**Instructions to follow:**
Review the material and extract every line in which the word "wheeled" occurs.
BEGIN Exercise materials
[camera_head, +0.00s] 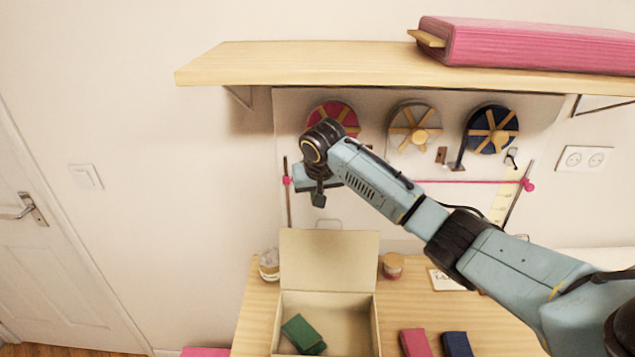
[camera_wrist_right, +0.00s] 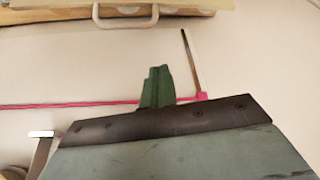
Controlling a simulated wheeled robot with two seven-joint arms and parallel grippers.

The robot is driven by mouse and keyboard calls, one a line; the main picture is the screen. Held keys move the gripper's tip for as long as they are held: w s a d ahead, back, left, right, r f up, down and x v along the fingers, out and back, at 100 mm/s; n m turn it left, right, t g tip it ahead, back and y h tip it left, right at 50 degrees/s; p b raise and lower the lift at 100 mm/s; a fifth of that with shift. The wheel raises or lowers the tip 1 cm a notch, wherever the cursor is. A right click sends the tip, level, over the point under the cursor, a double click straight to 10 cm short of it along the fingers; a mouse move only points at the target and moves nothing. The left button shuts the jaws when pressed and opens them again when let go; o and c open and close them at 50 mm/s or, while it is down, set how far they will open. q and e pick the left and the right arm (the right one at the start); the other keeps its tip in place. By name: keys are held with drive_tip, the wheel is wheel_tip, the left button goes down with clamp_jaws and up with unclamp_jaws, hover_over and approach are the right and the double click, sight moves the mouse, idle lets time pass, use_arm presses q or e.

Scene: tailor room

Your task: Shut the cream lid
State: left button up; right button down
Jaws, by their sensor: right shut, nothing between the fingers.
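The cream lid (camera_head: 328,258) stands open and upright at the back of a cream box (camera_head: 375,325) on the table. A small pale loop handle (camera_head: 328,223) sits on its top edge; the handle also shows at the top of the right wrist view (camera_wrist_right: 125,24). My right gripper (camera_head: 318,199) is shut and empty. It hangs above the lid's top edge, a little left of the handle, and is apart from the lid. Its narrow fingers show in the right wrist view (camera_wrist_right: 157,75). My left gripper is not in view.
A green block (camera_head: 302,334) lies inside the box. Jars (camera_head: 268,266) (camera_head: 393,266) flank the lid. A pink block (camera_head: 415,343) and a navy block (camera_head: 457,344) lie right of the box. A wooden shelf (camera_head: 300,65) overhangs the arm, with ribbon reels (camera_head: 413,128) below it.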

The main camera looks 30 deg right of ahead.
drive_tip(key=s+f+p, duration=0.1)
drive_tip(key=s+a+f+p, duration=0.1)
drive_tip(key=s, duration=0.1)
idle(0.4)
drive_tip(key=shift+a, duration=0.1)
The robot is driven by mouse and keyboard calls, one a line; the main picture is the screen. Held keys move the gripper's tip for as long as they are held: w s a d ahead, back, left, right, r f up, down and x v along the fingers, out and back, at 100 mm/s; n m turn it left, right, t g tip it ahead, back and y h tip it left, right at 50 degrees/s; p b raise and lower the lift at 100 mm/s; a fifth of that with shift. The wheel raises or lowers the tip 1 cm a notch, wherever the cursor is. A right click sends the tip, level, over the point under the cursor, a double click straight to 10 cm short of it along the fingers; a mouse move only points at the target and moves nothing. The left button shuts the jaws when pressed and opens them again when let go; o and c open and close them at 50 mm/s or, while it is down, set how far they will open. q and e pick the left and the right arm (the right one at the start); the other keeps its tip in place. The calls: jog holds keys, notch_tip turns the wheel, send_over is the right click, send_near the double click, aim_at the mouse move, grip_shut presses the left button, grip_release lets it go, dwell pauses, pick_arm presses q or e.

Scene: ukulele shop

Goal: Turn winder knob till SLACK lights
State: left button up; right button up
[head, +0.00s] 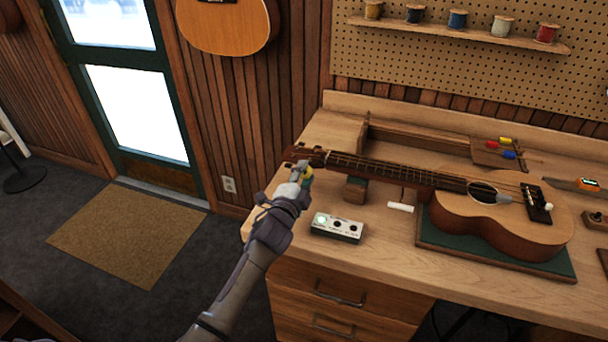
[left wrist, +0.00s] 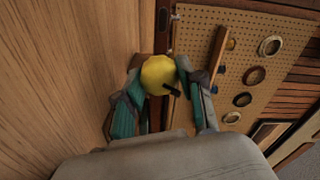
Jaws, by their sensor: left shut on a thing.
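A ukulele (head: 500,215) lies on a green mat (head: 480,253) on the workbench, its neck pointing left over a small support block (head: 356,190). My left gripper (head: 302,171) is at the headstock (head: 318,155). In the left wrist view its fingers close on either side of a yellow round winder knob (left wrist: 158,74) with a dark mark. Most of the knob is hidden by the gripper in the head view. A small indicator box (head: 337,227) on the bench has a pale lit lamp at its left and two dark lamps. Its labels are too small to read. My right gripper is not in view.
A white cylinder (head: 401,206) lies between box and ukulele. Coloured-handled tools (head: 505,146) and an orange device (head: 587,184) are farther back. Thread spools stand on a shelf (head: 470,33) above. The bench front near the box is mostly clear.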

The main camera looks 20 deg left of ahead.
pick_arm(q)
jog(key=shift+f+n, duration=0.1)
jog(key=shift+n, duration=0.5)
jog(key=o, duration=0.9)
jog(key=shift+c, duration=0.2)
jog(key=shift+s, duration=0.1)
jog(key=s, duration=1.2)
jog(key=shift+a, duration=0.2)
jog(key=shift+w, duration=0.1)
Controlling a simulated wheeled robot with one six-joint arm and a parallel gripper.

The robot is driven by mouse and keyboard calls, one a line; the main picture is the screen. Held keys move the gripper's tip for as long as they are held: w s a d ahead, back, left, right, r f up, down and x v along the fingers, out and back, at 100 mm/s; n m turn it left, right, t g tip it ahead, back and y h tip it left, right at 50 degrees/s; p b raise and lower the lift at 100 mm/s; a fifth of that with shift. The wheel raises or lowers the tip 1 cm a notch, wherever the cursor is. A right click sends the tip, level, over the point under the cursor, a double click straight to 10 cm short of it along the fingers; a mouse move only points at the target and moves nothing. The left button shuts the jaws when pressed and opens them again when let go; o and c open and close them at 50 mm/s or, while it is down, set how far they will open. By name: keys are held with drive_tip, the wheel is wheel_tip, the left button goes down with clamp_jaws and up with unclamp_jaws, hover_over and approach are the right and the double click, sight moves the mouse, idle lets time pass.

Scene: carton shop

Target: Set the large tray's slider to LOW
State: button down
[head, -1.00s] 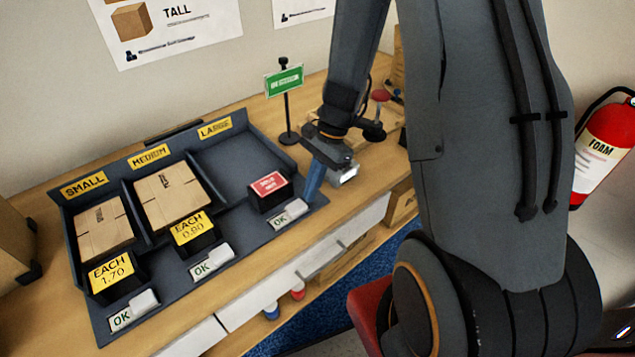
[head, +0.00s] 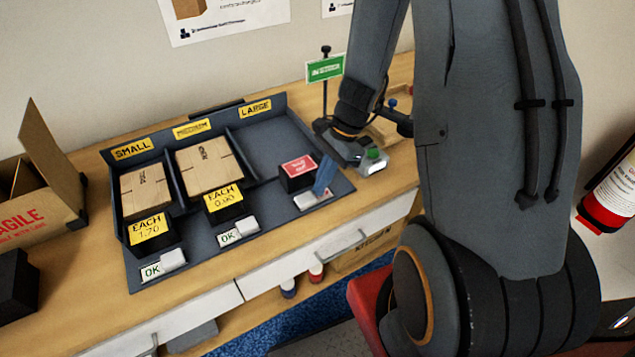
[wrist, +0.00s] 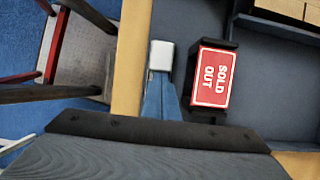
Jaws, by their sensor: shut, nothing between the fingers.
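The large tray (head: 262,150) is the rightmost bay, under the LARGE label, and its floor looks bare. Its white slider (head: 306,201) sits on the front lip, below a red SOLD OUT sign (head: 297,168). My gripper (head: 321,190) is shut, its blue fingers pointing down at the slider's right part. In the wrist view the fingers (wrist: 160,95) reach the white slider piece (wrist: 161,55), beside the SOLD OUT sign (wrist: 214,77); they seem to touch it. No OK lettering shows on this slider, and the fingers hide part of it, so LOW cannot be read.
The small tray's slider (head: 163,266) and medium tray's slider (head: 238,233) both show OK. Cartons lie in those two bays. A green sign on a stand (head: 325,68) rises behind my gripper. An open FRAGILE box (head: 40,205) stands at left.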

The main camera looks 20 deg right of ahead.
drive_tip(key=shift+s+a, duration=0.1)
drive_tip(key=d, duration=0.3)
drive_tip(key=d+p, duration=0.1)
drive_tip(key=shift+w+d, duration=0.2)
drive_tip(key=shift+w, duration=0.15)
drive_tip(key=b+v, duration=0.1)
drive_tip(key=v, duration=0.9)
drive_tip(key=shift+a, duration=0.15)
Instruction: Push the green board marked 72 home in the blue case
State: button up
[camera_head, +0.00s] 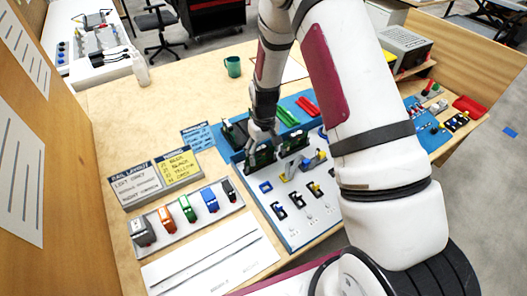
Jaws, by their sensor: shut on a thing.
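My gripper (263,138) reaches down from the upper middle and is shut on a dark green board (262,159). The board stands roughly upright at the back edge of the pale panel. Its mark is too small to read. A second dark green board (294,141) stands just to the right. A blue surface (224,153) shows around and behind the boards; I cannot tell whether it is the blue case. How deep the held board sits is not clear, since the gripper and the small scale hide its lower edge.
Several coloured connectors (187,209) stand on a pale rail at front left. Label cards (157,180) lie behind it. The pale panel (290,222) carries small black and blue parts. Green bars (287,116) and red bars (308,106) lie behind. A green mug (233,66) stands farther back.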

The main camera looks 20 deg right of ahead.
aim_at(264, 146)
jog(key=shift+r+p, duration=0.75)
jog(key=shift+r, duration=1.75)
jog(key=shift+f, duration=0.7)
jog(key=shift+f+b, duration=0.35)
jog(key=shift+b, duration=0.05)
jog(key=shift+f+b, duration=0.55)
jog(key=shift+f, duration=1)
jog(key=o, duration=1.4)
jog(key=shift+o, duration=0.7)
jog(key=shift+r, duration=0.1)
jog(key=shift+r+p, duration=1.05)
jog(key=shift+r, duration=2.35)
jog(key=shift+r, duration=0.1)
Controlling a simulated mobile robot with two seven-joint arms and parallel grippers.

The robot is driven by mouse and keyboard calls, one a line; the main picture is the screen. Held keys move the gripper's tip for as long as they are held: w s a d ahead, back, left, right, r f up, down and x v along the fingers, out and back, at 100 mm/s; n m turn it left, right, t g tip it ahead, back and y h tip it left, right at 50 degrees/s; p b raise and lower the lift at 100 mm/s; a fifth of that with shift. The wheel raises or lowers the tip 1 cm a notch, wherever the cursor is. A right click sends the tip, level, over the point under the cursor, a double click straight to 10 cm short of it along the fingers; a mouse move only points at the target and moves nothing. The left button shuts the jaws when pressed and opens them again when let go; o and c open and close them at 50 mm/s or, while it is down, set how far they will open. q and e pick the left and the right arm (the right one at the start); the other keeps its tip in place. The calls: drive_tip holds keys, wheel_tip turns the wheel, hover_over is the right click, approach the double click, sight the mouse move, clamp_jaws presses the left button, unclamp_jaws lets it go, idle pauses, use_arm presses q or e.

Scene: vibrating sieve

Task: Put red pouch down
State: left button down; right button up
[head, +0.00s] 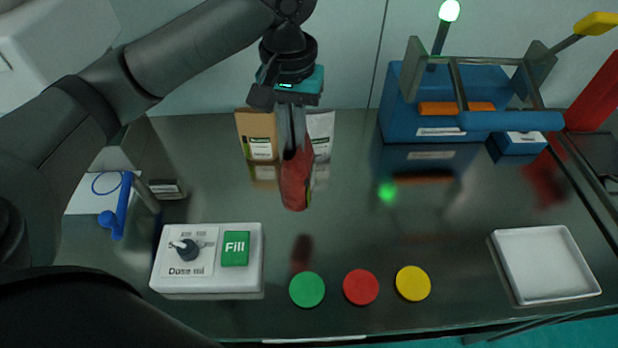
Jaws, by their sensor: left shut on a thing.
END Exercise materials
BEGIN Exercise materials
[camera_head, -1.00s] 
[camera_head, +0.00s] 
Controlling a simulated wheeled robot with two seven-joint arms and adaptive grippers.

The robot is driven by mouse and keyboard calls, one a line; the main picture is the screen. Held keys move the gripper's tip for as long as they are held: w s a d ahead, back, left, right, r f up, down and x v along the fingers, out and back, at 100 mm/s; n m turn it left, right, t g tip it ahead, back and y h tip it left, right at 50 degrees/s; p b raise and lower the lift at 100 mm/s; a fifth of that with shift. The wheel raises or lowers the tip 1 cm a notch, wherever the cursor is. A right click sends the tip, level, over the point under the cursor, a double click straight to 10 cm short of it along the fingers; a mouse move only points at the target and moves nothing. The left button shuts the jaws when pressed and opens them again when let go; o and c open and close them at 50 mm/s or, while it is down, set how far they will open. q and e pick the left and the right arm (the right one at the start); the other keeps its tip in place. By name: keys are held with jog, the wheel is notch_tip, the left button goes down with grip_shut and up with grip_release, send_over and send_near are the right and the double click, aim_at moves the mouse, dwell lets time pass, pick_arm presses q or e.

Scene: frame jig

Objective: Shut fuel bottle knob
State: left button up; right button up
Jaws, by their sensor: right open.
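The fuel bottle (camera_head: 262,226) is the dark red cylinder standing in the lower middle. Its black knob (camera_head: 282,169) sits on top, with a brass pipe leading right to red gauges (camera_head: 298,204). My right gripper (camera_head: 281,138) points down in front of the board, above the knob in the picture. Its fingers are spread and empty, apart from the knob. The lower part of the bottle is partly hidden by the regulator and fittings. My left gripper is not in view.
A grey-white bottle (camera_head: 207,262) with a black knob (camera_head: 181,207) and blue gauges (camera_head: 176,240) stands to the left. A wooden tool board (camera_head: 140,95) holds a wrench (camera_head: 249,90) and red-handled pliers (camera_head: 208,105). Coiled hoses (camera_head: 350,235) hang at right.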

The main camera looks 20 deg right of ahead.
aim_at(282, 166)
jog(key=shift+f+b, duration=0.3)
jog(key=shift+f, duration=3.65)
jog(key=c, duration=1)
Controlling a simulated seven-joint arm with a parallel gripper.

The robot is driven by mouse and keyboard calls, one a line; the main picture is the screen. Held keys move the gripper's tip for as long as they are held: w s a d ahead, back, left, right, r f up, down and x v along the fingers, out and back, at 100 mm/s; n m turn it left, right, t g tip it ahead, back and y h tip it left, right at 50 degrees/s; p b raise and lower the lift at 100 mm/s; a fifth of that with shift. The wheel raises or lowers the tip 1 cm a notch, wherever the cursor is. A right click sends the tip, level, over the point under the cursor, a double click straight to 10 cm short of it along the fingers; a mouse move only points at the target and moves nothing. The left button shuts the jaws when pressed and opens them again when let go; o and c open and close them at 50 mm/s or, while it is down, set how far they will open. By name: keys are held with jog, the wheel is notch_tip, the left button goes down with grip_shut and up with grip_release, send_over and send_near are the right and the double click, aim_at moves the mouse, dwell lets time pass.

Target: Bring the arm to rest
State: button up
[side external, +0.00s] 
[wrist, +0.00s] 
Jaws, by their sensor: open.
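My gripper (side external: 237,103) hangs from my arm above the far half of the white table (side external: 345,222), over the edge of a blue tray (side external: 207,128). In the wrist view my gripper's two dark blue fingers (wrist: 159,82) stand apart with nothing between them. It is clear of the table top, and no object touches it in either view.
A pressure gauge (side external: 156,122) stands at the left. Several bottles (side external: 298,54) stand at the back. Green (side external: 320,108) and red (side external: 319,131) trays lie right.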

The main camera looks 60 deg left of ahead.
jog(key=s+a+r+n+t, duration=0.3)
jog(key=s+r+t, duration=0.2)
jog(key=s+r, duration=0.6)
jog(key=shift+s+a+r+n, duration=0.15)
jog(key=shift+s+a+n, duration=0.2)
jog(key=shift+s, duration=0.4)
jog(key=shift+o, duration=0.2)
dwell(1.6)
END Exercise materials
**Output for this task:**
Controlling a simulated wheeled robot with two seven-joint arms and parallel grippers.
Controlling a simulated wheeled robot with one six-joint arm and a parallel gripper.
Controlling a simulated wheeled robot with two seven-joint arms and adaptive grippers.

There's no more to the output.